HTTP Load Balancer Design

It’s almost four months and it has been an amazing journey! At this point, I would like to thank my mentors Isuru Ranawaka and Kasun Indrasiri and WSO2 community members especially Senduran and Isuru Udana for continuously mentoring, supporting and guiding me throughout this project.

Google announced list of accepted mentoring organizations and I was looking for projects related to Networking and Java. I came across WSO2’s idea list and was pretty excited to see HTTP Load Balancer as a project idea. I had good idea on load balancers and was eager to get into the internals of it and develop one. So I contacted my mentors and they gave me idea on getting started with WSO2 stack. They asked me to come up with set of features that I am willing to develop as part of this project. I also got great help and guidance from WSO2 community members right from the time of writing proposal. With their guidance and suggestions, I was able to come up with basic architecture, set of features and a tentative timeline.

Once selected project proposals were announced, my mentor gave clear idea on what is expected and how to proceed with the project. Here are my previous blog posts on community bonding period and mid term evaluations. I’ve completed all the features that I had committed in my project proposal. Based on the performance benchmarks (will be discussed in next post) that I have done, this Load Balancer is performing better than Nginx (Open Source Version). My mentors are also happy with the outcome. There is lot more to be done to take this LB to production like performance improvisation, ability to function in multi-level mode, etc., and moreover the underlying Carbon Gateway Framework is continuously evolving. Even after GSoC period, I’ll be contributing to this project and make it production ready.

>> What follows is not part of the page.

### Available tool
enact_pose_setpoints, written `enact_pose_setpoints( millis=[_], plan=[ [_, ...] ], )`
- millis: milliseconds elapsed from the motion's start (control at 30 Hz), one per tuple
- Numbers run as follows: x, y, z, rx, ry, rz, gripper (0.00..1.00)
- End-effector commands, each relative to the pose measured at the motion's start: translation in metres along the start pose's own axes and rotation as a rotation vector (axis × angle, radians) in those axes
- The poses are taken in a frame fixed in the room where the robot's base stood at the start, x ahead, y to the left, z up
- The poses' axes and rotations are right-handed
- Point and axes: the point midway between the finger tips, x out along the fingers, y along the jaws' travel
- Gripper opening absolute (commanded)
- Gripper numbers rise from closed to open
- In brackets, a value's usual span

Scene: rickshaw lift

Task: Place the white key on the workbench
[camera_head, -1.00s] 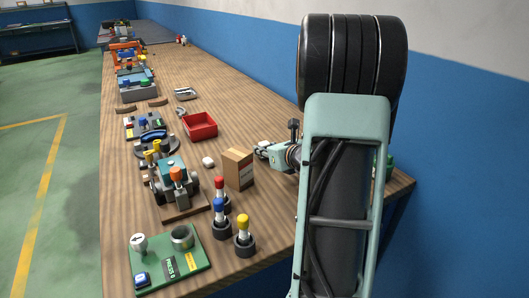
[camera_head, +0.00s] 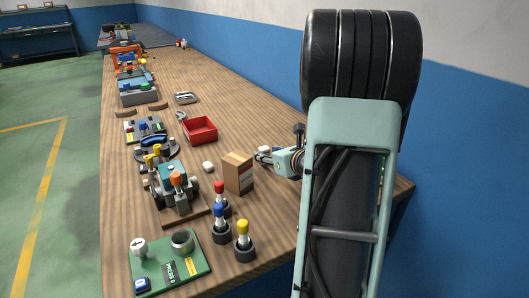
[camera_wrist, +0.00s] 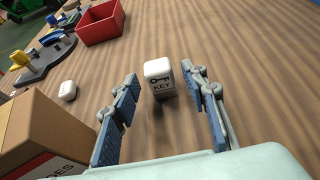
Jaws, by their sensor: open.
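In the head view my gripper (camera_head: 268,156) is low over the bench (camera_head: 260,118), right of the cardboard box. The key (camera_head: 264,150) shows only as a small white patch at the fingertips there. The gripper is open.
A cardboard box (camera_head: 238,173) stands close left of my gripper. A small white block (camera_head: 208,166) and a red bin (camera_head: 200,130) lie beyond it. Knobbed fixtures (camera_head: 172,188) line the left side. Bare bench lies behind the key.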

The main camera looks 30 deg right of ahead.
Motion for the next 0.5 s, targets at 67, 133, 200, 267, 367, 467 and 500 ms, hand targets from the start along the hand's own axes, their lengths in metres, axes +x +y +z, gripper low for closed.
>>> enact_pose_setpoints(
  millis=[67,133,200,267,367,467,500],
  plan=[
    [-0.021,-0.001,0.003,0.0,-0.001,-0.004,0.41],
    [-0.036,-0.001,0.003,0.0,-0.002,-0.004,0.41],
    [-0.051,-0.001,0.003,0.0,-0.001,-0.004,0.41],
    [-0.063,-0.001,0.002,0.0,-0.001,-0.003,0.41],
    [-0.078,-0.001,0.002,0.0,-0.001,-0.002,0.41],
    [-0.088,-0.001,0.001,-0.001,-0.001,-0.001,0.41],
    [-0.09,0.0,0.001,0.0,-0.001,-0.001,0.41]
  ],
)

In this post, I’ll be discussing High Level Architecture, Engine Architecture, Message Flow and Load Balancer specific features.

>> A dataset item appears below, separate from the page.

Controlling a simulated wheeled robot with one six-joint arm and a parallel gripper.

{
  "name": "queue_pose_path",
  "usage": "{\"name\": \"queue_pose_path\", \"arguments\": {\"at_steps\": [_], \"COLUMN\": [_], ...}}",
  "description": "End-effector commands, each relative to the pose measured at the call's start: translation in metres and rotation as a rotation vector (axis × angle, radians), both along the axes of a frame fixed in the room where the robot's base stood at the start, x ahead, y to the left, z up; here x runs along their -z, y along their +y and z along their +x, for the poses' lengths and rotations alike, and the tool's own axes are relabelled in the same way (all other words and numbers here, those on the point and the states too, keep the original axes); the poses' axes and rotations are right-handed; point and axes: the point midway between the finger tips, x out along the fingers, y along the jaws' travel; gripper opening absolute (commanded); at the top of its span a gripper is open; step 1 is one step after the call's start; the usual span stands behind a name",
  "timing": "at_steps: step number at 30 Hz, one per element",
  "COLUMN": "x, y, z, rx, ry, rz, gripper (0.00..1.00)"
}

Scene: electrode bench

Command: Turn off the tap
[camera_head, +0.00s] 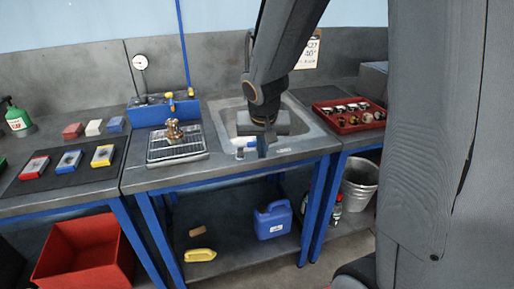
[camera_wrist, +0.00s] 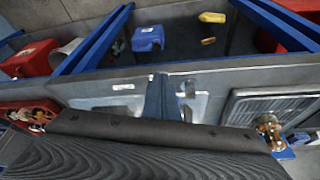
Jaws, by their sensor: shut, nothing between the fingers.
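The steel sink (camera_head: 300,122) is set into the middle bench; it also shows in the wrist view (camera_wrist: 205,105). A grey upright piece (camera_head: 247,50), perhaps part of the tap, shows beside my arm at the back of the sink. The rest of the tap is hidden behind my arm, and I cannot tell the state of its handle or whether water runs. My gripper (camera_head: 262,150) is shut and empty, pointing down over the sink's front part. Its fingers (camera_wrist: 163,98) are together in the wrist view.
A brass fitting (camera_head: 174,131) stands on a drain tray (camera_head: 160,154) left of the sink. Behind it is a blue block (camera_head: 150,114) with yellow valves. A red tray (camera_head: 335,121) of round items sits at right. A blue jug (camera_head: 272,221) stands on the lower shelf.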

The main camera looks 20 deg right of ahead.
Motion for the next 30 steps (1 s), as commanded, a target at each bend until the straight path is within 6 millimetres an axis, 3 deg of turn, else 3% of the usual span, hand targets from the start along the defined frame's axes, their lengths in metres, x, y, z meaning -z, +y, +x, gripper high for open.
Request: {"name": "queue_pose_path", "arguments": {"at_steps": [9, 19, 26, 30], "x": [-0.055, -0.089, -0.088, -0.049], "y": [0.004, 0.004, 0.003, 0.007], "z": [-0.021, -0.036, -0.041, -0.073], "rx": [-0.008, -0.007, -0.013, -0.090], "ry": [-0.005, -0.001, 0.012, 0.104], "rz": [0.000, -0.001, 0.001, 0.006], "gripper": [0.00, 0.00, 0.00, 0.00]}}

Note: HTTP Load Balancer on Top of WSO2 Gateway is referred as GW-LB.

Project Repository

This GSoC project has been added to WSO2 Incubator and I’ve been given membership to WSO2 Incubator Organization :D !

Since GW-LB has standalone run-time, it is developed and managed as a separate project. You can also find the project in my personal repository from which it has been added to WSO2 Incubator.

Carbon Gateway Framework with ANTLR grammar support for LB can be found here. As DSL and gateway framework are evolving, there will be some changes to grammar in future. Please find my commits for handling LB specific configurations and ANTLR grammar support here.

README file has instructions to build and work with the product. You could also simply extract this file and try it out !

High Level Architecture

WSO2 Gateway Framework is a high performance, lightweight, low-latency messaging framework based on standard gateway pattern. Its Netty based non-blocking IO and Disruptor (ring-buffer) architecture makes it the fastest open-source gateway available. Benchmarks[1] show that the performance of gateway is very high when compared to other solutions and is close to the direct netty based backend (without any intermediate gateway).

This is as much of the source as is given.